Un capolavoro di formaggio
Proprio seguendo le tradizioni contadine di una volta, tra le dolci colline senesi, nasce il Monna Lisa rosso, il pecorino simbolo dell’azienda Salcis di Monteriggioni. Il tocco inconfondibile è rappresentato dalla crosta rossastra, tipica delle produzioni di questo territorio: alla forma, durante la stagionatura, viene applicato manualmente un velo di sugo di pomodoro, metodo che in passato serviva per impedire la formazione di muffe “cattive” e per conferire elasticità alla buccia.
Alla base di tutto, di questo come degli altri formaggi del caseificio, c’è il latte ovino che arriva prevalentemente dalle campagne senesi e da un allevamento esteso su 60 ettari e gestito dalla stessa azienda a pochi chilometri dallo stabilimento.
Salcis, nata come salumificio nel 1941 e diventata anche un caseificio due decenni dopo, ha dato a tutti i suoi pecorini il nome Monna Lisa, non tanto per il capolavoro di Leonardo da Vinci, ma per un adagio popolare. «L’idea venne a mio padre Alessandro – racconta Antonio Morbidi, oggi al timone della società –, era l’appellativo con cui venivano chiamate le donne in campagna fino all’inizio del Novecento».
Una forma, tante facce
Il pecorino oggi ha mille varianti, dalle produzioni fresche a quelle più stagionate, che in tavola possono essere accompagnate da mostarde e salumi. Una proposta particolare è il pecorino di grotta, che dopo i due mesi nelle celle di stagionatura ne passa altrettanti in caverne naturali.

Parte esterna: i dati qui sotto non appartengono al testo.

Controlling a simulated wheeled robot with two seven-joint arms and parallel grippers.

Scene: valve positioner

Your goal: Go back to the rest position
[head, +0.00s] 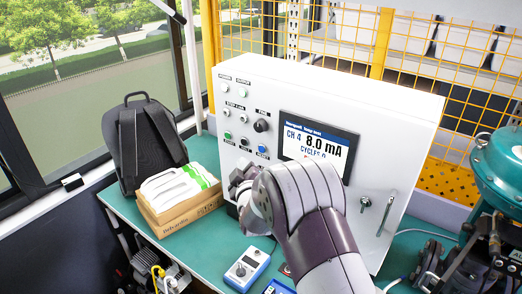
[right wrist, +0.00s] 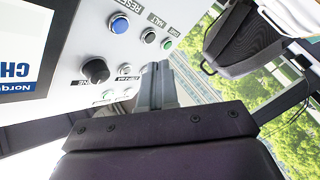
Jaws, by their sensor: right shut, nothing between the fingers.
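My right gripper (head: 238,180) is in front of the lower left of the white control cabinet (head: 400,110), partly hidden by its own wrist. Its fingers are shut and empty in the right wrist view (right wrist: 155,72), pointing towards the panel near the row of buttons. Whether the tips touch the panel cannot be told. The cabinet has a black knob (head: 261,125), a green button (head: 228,135) and a blue button (head: 262,151). The screen (head: 318,143) reads CH 4, 8.0 mA. My left gripper is not in view.
A black backpack (head: 143,140) and a cardboard box (head: 187,210) with white items stand on the green table (head: 205,250) at left. A blue handheld meter (head: 247,268) lies in front. A teal valve actuator (head: 500,160) stands at right. A yellow mesh fence (head: 250,35) is behind.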

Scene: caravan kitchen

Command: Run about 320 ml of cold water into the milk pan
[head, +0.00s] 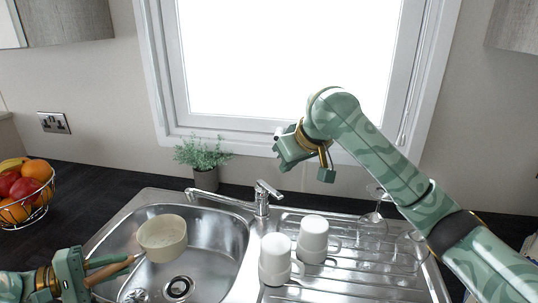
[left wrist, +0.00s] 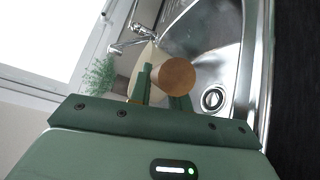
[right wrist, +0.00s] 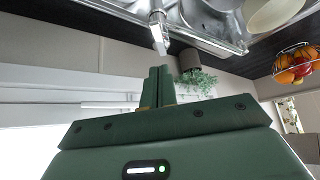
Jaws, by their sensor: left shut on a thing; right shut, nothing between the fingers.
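The cream milk pan (head: 162,240) is upright over the left sink bowl (head: 215,262), near the spout's end. My left gripper (head: 84,272) is shut on its wooden handle, whose round end (left wrist: 177,75) fills the middle of the left wrist view. The chrome tap (head: 262,206) stands behind the bowl, with its spout (head: 222,202) reaching left towards the pan. I see no water stream, and the pan's contents cannot be made out. My right gripper (head: 287,164) is shut and empty above the tap. In the right wrist view its fingertips (right wrist: 158,72) point towards the tap lever (right wrist: 159,38).
Two white mugs (head: 276,262) (head: 313,236) stand upside down on the drainer, with glasses (head: 374,215) to their right. A potted plant (head: 205,162) stands behind the spout. A fruit basket (head: 26,200) is at the far left. The window is behind the tap.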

«L’assenza di vento e di freddo lo fa maturare, ma la consistenza della pasta, bella bianca, rimane friabile» spiega Morbidi. E anche qui c’è un tributo alla tradizione: la forma è avvolta con steli di fieno, per ricordare la paglia messa un tempo sulle tavole della stagionatura per togliere umidità. Più recenti sono i pecorini Monna Lisa aromatizzati, ad esempio al pepe o al peperoncino, ingredienti che vengono aggiunti durante la lavorazione iniziale per dare un tocco più sfizioso.
Al contadino non far sapere…
La famiglia dei formaggi di pecora però è grande, grazie alla versatilità del latte ovino, e cambia anche a seconda della stagione. Con il mese di maggio, sui banchi di Unicoop Firenze arriva il “fratellino minore”, il Baccellone Salcis, un formaggio fresco tipico toscano, a pasta morbida e dal sapore dolce, che deve il suo nome alle fave fresche con cui è buona norma accompagnarlo negli spuntini di primavera. Perché al contadino è meglio non far sapere che il cacio non è buono solo con le pere.
L’Amatriciana
Spaghetti, guanciale, pomodoro e l’immancabile grattugiata di pecorino (di Amatrice). L’amatriciana, piatto simbolo del terremoto in Centro Italia del 2016, è diventata una “Specialità tradizionale garantita” (Stg), inserita in un apposito elenco dell’Unione Europea.
Un riconoscimento che tutela una delle ricette italiane più conosciute al mondo, proteggendola da bufale, imitazioni e falsi. Il segno distintivo? Proprio gli ingredienti, al 100% italiani.